「思い込みのプレッシャー」
「たった1本の電話で、あなたの介護は変わります」
「介護でつらくなったときにまずやるべきことは『つらいです』『助けてほしい』と声を上げることです」
「まず考えることは、介護する側であるあなたがいかにラクに過ごせるかです」
これらは「介護で大切なことはなんですか?」と聞かれたときに、私が必ず伝えている言葉です。
「介護のつらさ、大変さが、本当にわかっていますか? そんなことでは変わらないですよ」
「介護は他人に頼るのではなく、家族がやるものでしょ?」
そう思われる方もいらっしゃるかもしれません。しかし、1本の電話やちょっとしたお願いをできるかできないかで、介護のしんどさは、大きく変わっていきます。

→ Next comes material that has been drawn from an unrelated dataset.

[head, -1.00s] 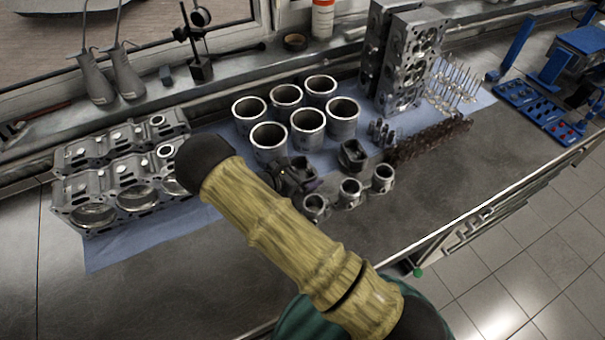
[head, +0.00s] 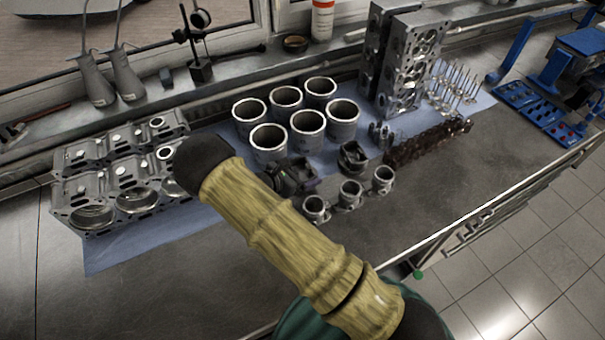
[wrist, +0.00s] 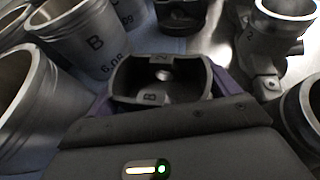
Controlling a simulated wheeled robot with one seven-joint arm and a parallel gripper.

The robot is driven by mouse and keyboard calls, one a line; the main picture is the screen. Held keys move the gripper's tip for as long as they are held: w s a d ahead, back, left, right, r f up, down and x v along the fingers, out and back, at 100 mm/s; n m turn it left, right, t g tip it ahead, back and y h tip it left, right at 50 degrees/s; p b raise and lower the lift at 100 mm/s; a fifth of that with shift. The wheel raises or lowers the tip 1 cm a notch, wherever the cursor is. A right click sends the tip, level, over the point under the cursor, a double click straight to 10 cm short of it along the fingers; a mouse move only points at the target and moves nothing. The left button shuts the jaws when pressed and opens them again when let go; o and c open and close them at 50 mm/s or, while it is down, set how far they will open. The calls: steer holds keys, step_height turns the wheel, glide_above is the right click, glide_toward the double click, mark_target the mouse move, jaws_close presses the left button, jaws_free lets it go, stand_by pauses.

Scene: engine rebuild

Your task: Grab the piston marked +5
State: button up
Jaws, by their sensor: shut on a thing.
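My gripper (head: 299,178) is among the parts on the blue sheet, partly hidden behind my arm in the head view. In the wrist view its purple-grey fingers (wrist: 161,92) are shut on a dark, hollow piston (wrist: 160,98), one finger on each side. A "B" and what looks like a "2" show on that piston; I can read no +5. I cannot tell whether it touches the sheet. Another dark piston (head: 352,157) stands to the right in the head view and shows at the top of the wrist view (wrist: 180,12).
Several metal cylinder liners (head: 308,128) stand just behind my gripper. Three small ringed metal parts (head: 350,193) stand in front and right. An engine block (head: 120,190) is at left, a rusty shaft (head: 430,143) and upright cylinder heads (head: 405,62) at right. The front bench strip is clear.

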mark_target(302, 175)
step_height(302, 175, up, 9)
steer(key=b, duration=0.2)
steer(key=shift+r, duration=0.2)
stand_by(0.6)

すべての介護を1人で行ってきた方が、介護の相談窓口となる「地域包括支援センター」に電話し「介護保険サービス」を活用したことで、心に余裕ができて笑顔が増えた―そういう話を、いくつも聞きました。
こんな方もいました。
「子どもにはなるべく迷惑をかけたくない」とおっしゃって旦那さんの介護を1人で頑張っていた奥さん。しかし、やがて限界を迎え、本人からしたら恥をしのんで(まったく恥なことではないのですが)「つらい」と助けを求め、週末1日だけ、お子さんに介護を代わってもらうことにしたそうです。
その1日を友人との食事や買い物、大好きな映画鑑賞など、自分のリフレッシュの時間にあてることにしたのです。
はじめは、休むことに罪悪感を覚えたり、旦那さんからは「自分だけ楽しんでいいなぁ」と嫌味を言われたりもしたそうです。
ですが、休みを挟むことで、日々の介護をおおらかな気持ちでできるようになり、旦那さんの小言もやさしく受け流せるようになり、関係性もよくなったそうです。
周囲に助けを求めるための1本の電話や相談といった「ちょっとした行動」には、高いハードルがあるのもよくわかります。
「家族の面倒は私が見なきゃ」という目に見えない使命感、「家族なのだから面倒を見るのは当たり前」と思われているのではないかという「思い込みのプレッシャー」によって、ついつい1人で介護を背負いこんでしまっている。
そういう方は、非常に多いように見受けられます。
なぜでしょう。
それは、これまでの長い介護の歴史からくる、ある種のしがらみのようなもののせいなのかもしれません。